**Extracted records**
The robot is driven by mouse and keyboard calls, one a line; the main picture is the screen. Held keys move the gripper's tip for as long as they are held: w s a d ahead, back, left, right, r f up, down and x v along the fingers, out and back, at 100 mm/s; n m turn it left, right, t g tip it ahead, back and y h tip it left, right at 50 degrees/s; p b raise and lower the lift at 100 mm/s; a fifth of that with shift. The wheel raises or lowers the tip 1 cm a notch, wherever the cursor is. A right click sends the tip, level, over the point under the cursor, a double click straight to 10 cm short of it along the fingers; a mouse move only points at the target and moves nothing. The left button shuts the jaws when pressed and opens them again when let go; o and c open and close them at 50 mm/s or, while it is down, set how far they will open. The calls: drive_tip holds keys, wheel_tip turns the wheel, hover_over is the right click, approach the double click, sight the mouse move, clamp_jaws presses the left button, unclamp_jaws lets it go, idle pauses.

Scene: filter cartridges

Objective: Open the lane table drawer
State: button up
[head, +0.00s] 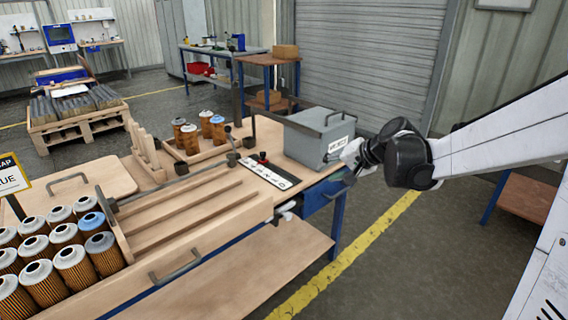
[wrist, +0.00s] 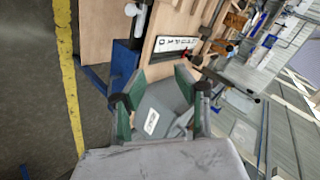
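The lane table (head: 265,222) has a wooden top. A blue drawer (head: 316,199) sits under its right end, below the grey box, and looks closed; its handle is hard to make out. My gripper (head: 352,172) is at the right end of the table, beside the grey box and a little above and right of the drawer. In the wrist view my gripper (wrist: 160,95) has its green-padded fingers spread apart, with nothing held between them. The blue drawer side (wrist: 123,62) shows beyond the left finger in that view.
The grey box (head: 318,138) with a white label stands on the table's right end, close to my gripper. Filter cartridges (head: 72,262) stand at the left, and several more in a wooden tray (head: 205,153). A yellow floor line (head: 350,256) crosses open floor on the right.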

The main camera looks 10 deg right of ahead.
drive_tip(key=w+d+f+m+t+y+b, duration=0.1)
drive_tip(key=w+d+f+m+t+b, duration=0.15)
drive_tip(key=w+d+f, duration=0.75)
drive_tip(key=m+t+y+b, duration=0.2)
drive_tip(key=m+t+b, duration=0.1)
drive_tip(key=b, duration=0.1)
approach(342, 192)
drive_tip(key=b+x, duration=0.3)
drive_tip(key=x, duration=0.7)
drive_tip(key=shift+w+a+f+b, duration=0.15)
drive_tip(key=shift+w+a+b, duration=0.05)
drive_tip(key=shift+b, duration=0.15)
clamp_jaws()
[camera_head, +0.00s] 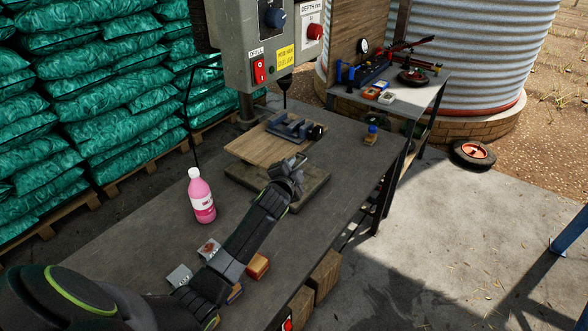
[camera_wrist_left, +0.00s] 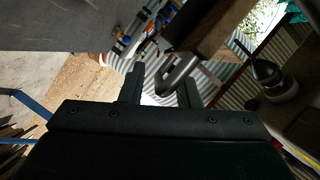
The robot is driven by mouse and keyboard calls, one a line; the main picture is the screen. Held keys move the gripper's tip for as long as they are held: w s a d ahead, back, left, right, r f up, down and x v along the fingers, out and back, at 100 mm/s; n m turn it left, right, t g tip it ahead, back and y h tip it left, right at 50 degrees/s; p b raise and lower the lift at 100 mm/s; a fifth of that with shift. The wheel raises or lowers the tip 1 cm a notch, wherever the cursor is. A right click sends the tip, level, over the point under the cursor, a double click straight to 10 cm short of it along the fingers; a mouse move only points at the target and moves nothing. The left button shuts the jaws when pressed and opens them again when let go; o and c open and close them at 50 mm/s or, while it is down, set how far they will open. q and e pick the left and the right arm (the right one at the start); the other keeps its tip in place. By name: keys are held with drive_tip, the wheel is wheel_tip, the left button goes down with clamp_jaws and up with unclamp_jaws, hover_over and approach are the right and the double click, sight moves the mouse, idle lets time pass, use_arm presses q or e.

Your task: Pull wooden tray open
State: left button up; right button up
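The wooden tray (camera_head: 258,147) is a flat light-brown board under the drill press, with a metal vise (camera_head: 290,127) on it. In the left wrist view its wooden edge (camera_wrist_left: 205,25) shows at the top, with a bent grey metal handle (camera_wrist_left: 177,76). My left gripper (camera_head: 292,168) is at the tray's near right corner. In the left wrist view its two fingers (camera_wrist_left: 162,88) are apart, with the handle's end between them, closer to the right finger. Whether a finger touches the handle I cannot tell. My right gripper is out of view.
A pink bottle (camera_head: 201,196) stands on the workbench (camera_head: 150,215) left of my arm. Small blocks (camera_head: 257,266) lie near my forearm. A small blue-capped jar (camera_head: 371,134) stands right of the tray. The drill press (camera_head: 262,50) rises behind it. The bench is clear right of my gripper.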

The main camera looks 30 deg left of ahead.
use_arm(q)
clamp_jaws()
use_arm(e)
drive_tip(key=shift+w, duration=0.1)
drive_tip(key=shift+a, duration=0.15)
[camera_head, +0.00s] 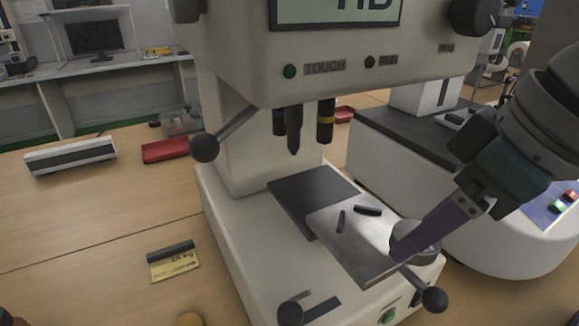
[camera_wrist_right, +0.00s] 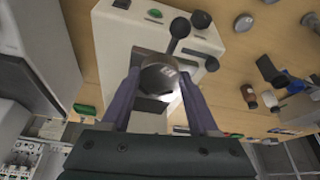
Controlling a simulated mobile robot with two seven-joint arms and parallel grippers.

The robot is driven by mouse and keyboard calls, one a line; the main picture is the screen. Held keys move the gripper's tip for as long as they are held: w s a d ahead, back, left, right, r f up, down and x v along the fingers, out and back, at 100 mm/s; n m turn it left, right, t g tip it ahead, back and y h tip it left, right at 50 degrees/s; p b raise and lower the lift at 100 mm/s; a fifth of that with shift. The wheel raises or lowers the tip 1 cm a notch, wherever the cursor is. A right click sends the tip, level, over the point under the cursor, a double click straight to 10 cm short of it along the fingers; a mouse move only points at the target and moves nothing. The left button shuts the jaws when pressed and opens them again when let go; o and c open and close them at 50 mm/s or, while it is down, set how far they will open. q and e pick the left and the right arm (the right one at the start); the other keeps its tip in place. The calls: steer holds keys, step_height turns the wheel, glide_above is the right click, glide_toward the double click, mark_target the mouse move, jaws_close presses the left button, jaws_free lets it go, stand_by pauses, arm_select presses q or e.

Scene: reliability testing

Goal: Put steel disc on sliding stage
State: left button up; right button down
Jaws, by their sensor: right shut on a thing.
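My right gripper (camera_head: 428,238) comes in from the right and is shut on the steel disc (camera_head: 404,240), a short grey cylinder. In the right wrist view the disc (camera_wrist_right: 160,79) sits between the two fingers of the gripper (camera_wrist_right: 158,92). The sliding stage (camera_head: 348,248) is a shiny metal plate with two small black pieces on it, on the white tester's base. In the head view the disc overlaps the stage's right front edge; I cannot tell whether it touches the plate. My left gripper is not in view.
The tester's dark indenter (camera_head: 293,132) hangs above the back of the base. Ball-ended levers (camera_head: 434,299) stick out at the front and left. Another white machine (camera_head: 487,225) stands close on the right. A yellow-labelled block (camera_head: 174,263) lies left on the wooden table, with clear room around it.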

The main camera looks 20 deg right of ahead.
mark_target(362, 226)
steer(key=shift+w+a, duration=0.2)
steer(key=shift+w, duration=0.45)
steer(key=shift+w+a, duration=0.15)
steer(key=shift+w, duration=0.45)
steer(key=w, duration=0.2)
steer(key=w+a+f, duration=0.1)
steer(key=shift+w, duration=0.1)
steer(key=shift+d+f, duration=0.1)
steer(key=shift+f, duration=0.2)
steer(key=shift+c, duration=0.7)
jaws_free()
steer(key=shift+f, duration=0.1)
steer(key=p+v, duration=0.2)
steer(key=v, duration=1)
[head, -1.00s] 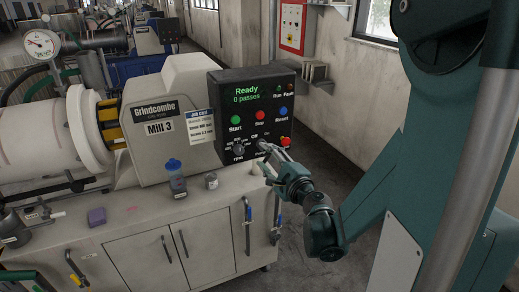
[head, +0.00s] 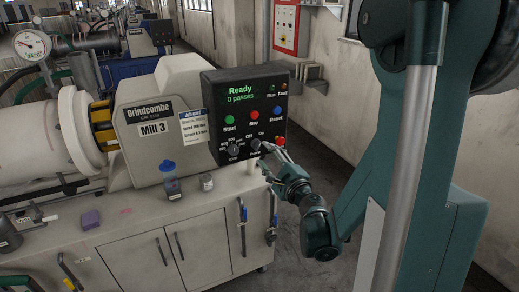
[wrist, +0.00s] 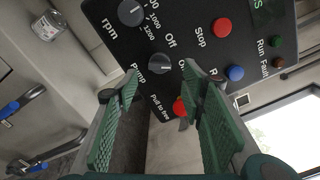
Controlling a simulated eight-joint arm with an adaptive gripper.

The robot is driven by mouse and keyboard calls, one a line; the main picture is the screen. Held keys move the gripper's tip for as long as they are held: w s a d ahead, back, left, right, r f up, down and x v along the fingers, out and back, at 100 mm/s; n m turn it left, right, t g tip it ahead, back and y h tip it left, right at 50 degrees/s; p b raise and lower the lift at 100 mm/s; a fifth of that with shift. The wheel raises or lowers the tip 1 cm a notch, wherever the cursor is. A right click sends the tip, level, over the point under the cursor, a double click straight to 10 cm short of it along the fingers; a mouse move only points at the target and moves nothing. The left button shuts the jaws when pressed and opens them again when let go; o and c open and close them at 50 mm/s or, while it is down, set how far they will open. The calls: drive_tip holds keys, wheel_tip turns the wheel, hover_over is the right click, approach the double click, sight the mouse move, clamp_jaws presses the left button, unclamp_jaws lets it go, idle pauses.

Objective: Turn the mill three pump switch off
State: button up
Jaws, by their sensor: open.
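The mill 3 control panel (head: 222,88) is black and reads "Ready, 0 passes". Its pump switch (wrist: 159,64) is a round dark knob with a pale mark, between the labels Off, On and Pump. I cannot tell surely which label the mark points to. In the head view the pump switch (head: 255,144) sits low on the panel, right of the rpm knob. My gripper (wrist: 162,92) is open and empty. Its two fingertips are close in front of the switch, one to each side in the wrist view. In the head view my gripper (head: 270,150) comes in from the lower right.
The rpm knob (wrist: 131,12) and a red pull-to-free button (wrist: 180,106) are close by. A blue-capped bottle (head: 171,182) and a small jar (head: 207,182) stand on the bench (head: 130,240).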

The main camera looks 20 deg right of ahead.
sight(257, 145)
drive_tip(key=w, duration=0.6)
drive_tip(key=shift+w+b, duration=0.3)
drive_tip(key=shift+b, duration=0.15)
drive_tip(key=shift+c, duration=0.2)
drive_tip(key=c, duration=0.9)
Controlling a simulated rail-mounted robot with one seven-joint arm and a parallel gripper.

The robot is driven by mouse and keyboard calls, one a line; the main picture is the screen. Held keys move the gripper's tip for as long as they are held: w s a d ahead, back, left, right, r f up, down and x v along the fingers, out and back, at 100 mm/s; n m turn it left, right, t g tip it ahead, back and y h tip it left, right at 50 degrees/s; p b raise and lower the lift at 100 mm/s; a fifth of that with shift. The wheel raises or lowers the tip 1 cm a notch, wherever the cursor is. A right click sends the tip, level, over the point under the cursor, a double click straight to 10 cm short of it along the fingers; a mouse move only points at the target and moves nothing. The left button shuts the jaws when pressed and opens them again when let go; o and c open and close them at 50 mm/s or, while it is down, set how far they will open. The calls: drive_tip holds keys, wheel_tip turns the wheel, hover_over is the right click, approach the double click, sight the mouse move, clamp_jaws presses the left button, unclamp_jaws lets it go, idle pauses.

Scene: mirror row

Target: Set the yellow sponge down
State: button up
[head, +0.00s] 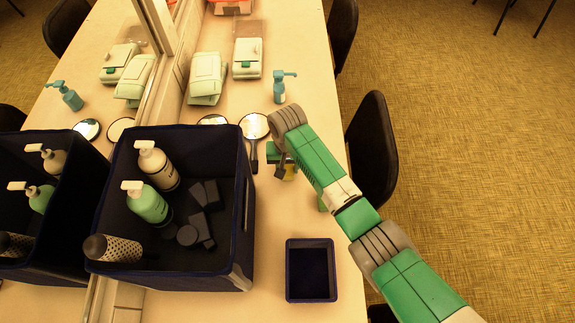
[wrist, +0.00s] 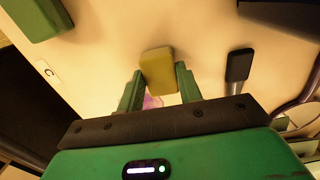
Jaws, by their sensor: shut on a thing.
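The yellow sponge (wrist: 158,68) is between the two green fingers of my gripper (wrist: 160,84) in the wrist view. My gripper is shut on it, and the sponge sticks out past the fingertips. In the head view my gripper (head: 282,168) is over the counter, right of the hand mirrors. Only a small part of the sponge (head: 290,174) shows there, beneath my arm. I cannot tell whether the sponge touches the counter (head: 265,220). A small pinkish patch shows between the fingers behind the sponge.
A dark bin (head: 243,215) with bottles, a brush and dark blocks stands left. An empty dark blue tray (head: 311,243) is in front. A wall mirror runs along the left.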

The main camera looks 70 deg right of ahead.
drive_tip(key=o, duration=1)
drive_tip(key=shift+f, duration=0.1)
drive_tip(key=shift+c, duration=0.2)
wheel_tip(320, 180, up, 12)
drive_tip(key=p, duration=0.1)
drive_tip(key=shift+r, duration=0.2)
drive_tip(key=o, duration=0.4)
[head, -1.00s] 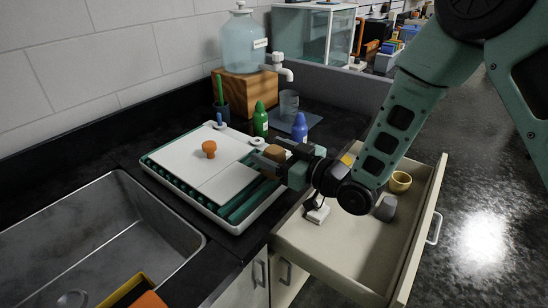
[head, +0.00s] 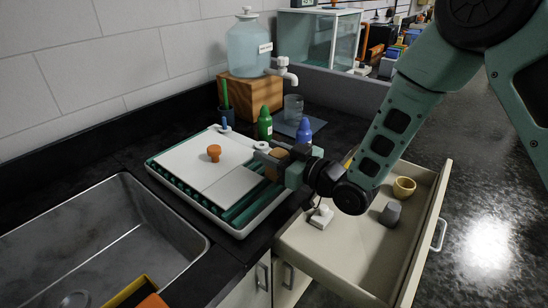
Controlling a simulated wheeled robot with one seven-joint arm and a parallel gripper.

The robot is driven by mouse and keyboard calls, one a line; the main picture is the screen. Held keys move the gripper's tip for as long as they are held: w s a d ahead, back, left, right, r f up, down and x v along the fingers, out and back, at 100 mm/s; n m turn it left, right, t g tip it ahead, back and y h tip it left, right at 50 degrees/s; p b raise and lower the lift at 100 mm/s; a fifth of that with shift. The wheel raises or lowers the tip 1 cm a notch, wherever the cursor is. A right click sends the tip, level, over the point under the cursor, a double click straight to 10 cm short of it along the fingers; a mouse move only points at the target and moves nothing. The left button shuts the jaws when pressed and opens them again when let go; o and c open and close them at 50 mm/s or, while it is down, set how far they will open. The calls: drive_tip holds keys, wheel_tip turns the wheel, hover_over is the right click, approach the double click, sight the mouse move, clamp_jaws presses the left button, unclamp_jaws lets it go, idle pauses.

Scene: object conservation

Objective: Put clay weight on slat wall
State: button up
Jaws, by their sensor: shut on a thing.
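My gripper (head: 279,160) is shut on a brown, clay-coloured block, which I take for the clay weight (head: 278,154). The fingers cover part of it. They are above the right side of a white tray (head: 240,232) with teal slats (head: 247,207) and white panels (head: 190,160). I cannot tell whether the block touches the tray. An orange knobbed piece (head: 213,153) stands on the panels. A blue-and-white piece (head: 225,126) and a white piece (head: 262,147) are at the tray's far side. I cannot tell for sure which part is the slat wall.
Green (head: 265,123) and blue (head: 304,131) bottles and a glass (head: 293,107) stand behind the gripper. A sink (head: 90,240) is at left.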

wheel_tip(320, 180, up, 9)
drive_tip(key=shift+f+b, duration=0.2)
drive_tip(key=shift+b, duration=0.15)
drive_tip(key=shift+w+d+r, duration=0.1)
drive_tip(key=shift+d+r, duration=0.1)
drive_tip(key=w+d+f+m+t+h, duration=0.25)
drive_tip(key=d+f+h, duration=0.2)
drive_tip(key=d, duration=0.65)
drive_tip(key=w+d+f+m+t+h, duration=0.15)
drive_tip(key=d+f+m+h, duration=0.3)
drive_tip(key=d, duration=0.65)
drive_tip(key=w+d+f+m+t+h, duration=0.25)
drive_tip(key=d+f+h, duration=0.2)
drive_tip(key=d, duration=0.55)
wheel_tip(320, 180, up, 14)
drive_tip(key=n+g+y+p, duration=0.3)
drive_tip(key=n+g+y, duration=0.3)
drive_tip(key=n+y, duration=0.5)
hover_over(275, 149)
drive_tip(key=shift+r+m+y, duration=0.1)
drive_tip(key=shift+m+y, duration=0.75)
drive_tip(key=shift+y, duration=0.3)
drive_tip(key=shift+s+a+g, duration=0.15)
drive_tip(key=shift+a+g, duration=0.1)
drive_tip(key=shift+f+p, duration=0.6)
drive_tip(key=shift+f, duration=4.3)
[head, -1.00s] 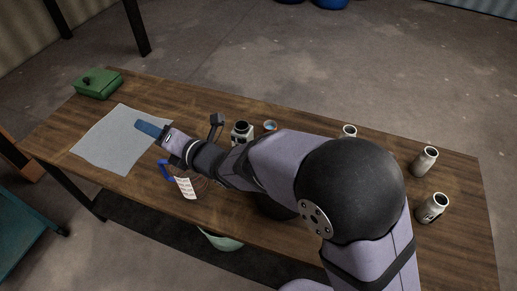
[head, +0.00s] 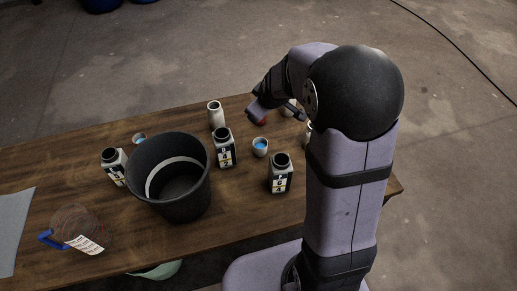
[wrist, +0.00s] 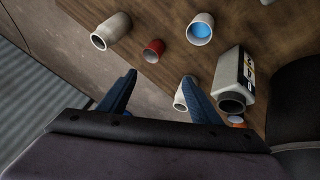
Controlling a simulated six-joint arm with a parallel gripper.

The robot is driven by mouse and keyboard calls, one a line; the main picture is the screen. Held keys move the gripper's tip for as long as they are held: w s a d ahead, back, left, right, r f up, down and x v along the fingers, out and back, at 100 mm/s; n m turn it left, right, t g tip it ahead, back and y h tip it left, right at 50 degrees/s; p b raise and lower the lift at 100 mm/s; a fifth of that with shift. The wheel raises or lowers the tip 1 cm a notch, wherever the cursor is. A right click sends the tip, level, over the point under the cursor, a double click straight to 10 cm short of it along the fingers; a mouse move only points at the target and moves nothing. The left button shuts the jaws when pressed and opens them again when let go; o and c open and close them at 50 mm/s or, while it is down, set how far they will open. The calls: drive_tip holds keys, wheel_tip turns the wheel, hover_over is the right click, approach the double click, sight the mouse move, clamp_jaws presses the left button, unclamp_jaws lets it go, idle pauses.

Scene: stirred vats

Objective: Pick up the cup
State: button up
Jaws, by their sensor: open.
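A small white cup with blue contents (head: 260,151) stands on the table; a white cup with a blue inside also shows at the top of the wrist view (wrist: 200,32). A small red cup (wrist: 152,51) lies just beyond my fingertips in the wrist view. A bit of red also shows under my gripper in the head view. Another small cup (head: 139,139) stands behind the bucket. My gripper (wrist: 159,78) is open and empty, above the table near its far edge. In the head view its fingers are partly hidden by the arm.
A black bucket (head: 147,205) stands on the table (head: 120,245). Labelled bottles (head: 223,151) (head: 280,177) stand near the blue cup. Pale canisters (head: 215,117) (wrist: 112,30) stand close to my gripper. A clear jug (head: 75,222) is front left.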

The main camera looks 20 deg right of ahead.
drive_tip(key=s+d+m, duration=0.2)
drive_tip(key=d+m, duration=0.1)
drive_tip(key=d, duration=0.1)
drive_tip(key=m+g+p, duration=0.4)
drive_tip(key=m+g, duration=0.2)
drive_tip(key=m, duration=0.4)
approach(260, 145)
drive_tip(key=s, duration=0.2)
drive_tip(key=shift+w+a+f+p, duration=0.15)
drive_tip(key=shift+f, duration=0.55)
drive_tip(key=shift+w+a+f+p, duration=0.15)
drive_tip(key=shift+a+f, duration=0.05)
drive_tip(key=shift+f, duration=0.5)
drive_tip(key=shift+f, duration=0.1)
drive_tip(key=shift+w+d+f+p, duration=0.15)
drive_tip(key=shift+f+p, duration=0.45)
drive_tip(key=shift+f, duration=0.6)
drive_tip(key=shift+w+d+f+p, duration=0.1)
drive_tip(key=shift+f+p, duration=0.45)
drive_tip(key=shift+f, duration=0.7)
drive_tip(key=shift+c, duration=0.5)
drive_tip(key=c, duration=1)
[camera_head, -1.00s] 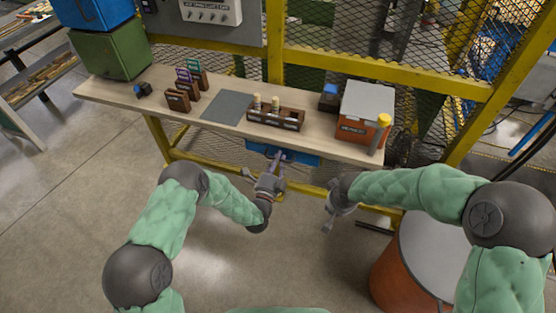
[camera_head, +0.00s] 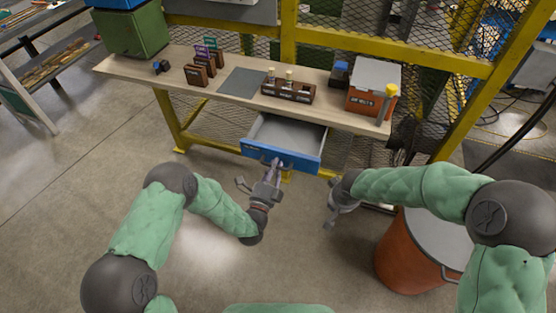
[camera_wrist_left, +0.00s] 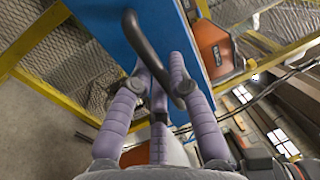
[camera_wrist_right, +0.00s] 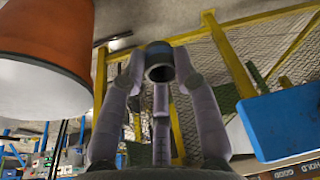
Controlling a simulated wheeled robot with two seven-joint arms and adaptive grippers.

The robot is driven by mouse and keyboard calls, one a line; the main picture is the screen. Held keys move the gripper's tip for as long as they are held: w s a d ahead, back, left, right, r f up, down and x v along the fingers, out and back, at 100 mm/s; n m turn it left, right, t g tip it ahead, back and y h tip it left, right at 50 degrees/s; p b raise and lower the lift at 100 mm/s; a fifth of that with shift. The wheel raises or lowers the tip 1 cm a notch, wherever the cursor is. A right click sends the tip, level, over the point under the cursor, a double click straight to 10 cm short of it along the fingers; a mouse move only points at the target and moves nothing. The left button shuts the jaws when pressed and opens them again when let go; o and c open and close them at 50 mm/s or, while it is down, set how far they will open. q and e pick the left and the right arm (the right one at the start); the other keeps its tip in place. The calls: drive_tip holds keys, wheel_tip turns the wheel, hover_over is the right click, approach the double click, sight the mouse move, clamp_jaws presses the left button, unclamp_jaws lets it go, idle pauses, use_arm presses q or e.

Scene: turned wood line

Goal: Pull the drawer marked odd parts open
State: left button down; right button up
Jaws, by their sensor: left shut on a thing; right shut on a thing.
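The blue drawer (camera_head: 300,160) under the workbench stands open, with its grey, empty-looking inside showing. Small pale writing on its front is too small to read. My left gripper (camera_head: 275,166) is shut on the drawer's dark bar handle (camera_wrist_left: 145,45), in front of the blue face (camera_wrist_left: 112,22) in the left wrist view. My right gripper (camera_head: 334,212) hangs to the right of the drawer, apart from it. In the right wrist view its fingers are closed around a dark hollow cylinder (camera_wrist_right: 159,66); the blue drawer (camera_wrist_right: 290,122) is at the right there.
The workbench (camera_head: 225,100) carries small label holders, a grey mat (camera_head: 243,83), a brown organizer (camera_head: 288,91) and an orange box (camera_head: 368,101). A large orange drum (camera_head: 405,255) stands at lower right, near my right arm. The floor at left is clear.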

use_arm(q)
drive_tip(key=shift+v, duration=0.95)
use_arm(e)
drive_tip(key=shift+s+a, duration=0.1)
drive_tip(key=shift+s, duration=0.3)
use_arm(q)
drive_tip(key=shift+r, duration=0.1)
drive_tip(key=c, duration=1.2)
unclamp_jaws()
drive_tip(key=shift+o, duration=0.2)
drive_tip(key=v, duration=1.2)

**What you have to do**
Collect the lines of the records that include the string "Scene".

**Answer to this task**
Scene: filter cartridges
Scene: reliability testing
Scene: mirror row
Scene: object conservation
Scene: stirred vats
Scene: turned wood line

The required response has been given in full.